→ **Problem requirements**: Pick out each line of the records in which the word "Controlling" appears.
>> begin Supplied records
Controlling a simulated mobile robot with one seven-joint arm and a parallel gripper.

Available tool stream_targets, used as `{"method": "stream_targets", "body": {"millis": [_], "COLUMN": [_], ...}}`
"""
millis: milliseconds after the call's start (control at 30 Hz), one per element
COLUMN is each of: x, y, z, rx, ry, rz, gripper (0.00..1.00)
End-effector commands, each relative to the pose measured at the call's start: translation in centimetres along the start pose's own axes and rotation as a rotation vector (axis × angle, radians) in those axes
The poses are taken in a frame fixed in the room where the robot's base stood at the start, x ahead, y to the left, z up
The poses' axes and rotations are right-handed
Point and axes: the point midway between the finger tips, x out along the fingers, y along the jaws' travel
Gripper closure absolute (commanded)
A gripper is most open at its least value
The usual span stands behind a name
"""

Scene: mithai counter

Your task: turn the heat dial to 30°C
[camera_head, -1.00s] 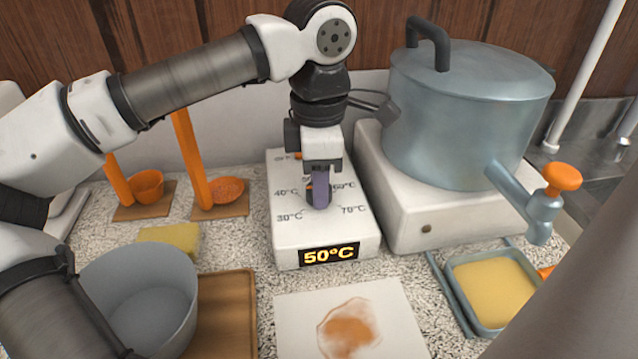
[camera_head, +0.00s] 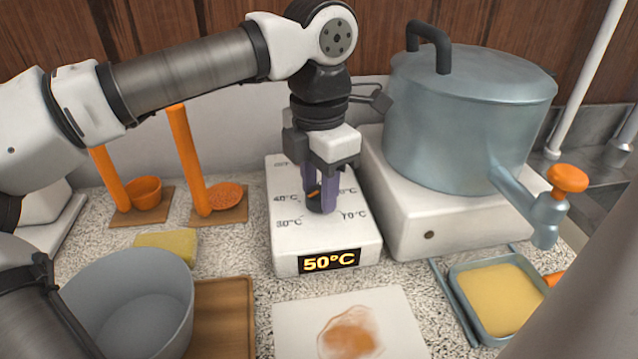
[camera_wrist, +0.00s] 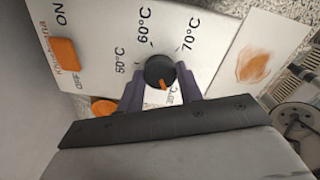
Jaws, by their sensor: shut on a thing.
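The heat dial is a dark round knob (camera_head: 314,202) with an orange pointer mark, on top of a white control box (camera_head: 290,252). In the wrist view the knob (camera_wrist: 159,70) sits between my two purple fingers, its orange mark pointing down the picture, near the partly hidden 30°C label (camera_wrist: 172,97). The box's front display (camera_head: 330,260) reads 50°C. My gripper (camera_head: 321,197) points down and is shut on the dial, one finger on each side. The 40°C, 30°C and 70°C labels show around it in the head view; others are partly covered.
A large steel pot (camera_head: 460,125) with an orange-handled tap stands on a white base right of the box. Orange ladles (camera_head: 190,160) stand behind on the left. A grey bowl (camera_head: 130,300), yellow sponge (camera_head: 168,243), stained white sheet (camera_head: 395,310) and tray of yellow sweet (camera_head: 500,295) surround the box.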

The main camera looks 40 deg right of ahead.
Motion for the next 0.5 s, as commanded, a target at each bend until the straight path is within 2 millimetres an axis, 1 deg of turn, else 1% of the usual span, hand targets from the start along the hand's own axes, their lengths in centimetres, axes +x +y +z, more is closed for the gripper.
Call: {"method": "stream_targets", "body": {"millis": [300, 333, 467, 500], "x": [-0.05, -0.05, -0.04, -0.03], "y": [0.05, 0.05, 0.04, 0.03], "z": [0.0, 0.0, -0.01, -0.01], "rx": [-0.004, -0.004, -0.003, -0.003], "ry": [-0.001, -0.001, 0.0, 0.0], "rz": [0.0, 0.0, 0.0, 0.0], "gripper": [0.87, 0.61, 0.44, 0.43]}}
>> end Supplied records
>> begin Supplied records
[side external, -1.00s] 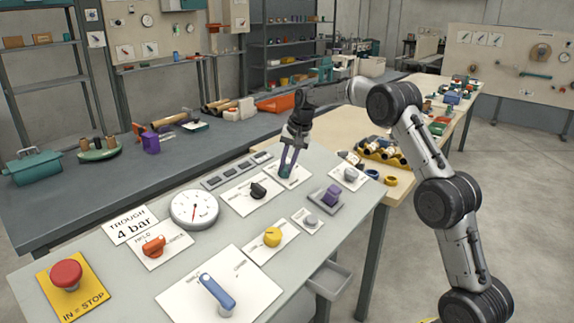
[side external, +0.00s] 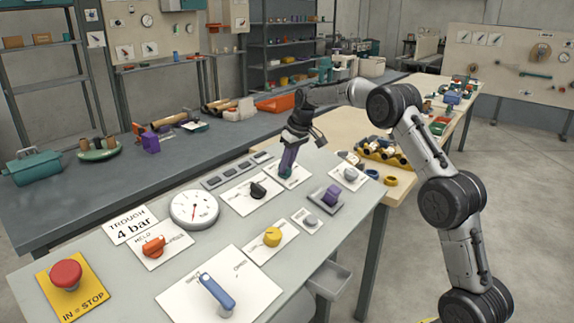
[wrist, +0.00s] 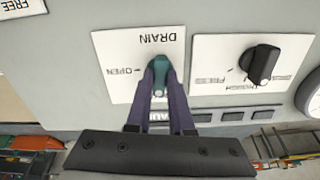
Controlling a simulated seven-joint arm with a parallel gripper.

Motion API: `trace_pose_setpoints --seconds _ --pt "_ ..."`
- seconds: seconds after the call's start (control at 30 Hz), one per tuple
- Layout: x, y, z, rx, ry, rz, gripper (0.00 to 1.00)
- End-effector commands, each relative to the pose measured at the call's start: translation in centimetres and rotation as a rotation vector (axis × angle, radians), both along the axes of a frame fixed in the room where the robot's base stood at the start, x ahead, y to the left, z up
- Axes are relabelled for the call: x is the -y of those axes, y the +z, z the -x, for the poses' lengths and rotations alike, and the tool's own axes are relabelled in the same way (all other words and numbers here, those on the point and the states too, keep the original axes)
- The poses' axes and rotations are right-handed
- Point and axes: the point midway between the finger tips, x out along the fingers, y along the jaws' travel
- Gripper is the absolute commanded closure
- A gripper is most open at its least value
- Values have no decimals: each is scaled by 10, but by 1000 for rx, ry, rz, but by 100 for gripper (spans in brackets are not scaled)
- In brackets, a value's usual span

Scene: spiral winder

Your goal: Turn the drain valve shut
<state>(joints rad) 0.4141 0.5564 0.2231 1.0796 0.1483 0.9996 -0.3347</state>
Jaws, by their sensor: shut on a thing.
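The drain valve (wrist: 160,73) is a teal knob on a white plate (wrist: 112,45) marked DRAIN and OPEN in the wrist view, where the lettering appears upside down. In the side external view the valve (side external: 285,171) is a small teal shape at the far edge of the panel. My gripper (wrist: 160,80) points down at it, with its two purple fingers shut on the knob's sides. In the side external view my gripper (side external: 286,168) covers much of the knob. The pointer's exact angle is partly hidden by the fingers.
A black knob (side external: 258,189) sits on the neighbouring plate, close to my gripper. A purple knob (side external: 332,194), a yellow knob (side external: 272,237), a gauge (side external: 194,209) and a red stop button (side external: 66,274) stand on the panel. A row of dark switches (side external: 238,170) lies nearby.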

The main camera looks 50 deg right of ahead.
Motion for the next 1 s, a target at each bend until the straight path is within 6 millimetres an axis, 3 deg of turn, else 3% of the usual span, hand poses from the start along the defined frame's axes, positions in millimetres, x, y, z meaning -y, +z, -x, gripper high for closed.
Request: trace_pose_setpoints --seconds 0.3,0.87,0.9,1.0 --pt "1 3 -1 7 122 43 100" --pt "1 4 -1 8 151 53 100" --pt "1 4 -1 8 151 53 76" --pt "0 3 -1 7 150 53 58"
>> end Supplied records
>> begin Supplied records
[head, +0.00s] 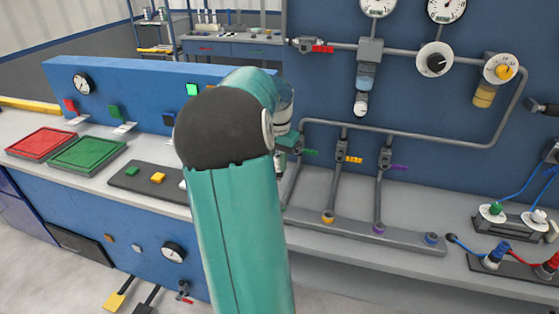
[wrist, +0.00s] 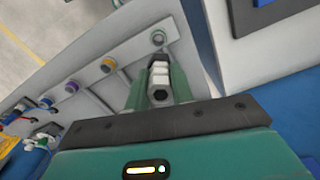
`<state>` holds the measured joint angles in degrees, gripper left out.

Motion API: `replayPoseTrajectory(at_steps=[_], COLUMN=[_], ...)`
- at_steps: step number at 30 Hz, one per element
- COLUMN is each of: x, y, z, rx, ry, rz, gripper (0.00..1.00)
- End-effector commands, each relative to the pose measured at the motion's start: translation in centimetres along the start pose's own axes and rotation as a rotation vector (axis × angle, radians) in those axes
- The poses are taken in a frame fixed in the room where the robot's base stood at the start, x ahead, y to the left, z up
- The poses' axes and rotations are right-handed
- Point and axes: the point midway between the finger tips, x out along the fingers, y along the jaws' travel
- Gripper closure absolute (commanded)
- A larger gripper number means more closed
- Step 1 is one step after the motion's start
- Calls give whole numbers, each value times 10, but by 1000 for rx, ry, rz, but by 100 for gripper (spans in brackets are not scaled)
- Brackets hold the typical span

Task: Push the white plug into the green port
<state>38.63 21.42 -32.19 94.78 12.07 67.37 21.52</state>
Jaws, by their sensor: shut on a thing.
>> end Supplied records
→ **Answer in full**:
Controlling a simulated mobile robot with one seven-joint arm and a parallel gripper.
Controlling a simulated seven-joint arm with a parallel gripper.

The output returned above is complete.